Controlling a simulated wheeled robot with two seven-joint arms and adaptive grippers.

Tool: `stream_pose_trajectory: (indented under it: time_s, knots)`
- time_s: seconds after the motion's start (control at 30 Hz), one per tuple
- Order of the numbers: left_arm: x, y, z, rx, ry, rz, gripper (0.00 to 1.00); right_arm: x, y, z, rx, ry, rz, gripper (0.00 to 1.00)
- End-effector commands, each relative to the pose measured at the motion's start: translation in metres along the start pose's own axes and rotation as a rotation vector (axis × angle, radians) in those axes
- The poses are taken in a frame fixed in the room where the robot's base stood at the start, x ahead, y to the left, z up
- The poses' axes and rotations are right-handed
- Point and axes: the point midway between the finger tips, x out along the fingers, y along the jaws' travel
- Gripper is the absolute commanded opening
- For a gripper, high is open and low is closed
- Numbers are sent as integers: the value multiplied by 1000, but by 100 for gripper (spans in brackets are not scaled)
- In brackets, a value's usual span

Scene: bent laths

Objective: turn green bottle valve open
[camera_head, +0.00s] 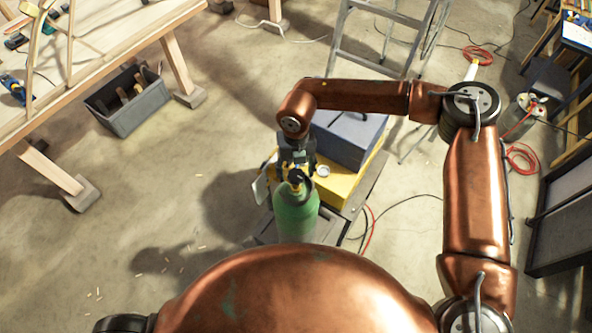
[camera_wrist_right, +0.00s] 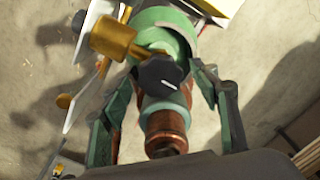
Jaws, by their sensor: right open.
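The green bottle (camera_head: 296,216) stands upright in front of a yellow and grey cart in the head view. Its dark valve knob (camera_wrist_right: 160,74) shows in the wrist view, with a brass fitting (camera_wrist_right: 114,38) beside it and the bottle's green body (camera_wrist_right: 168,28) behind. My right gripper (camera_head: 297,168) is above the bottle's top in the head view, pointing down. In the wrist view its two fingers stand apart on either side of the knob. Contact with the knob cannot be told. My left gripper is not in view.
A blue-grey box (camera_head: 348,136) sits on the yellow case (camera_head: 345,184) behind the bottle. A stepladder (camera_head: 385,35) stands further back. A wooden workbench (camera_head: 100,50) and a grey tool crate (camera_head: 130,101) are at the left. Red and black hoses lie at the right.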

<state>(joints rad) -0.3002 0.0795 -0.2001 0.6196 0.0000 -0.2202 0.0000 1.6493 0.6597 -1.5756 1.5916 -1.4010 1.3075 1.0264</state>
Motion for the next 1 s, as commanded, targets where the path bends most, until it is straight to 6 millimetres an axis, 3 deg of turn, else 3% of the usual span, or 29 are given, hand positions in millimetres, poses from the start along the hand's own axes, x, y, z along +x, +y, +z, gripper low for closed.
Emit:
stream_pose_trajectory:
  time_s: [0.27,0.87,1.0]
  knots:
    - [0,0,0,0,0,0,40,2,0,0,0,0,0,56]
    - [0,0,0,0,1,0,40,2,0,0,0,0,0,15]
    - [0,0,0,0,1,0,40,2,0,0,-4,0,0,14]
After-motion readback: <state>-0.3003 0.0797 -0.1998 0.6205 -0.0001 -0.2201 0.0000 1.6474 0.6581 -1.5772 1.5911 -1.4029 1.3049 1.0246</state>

The exercise
Only lines with the word "value" should be collected from the material.

The output
- Numbers are sent as integers: the value multiplied by 1000, but by 100 for gripper (spans in brackets are not scaled)
- In brackets, a value's usual span

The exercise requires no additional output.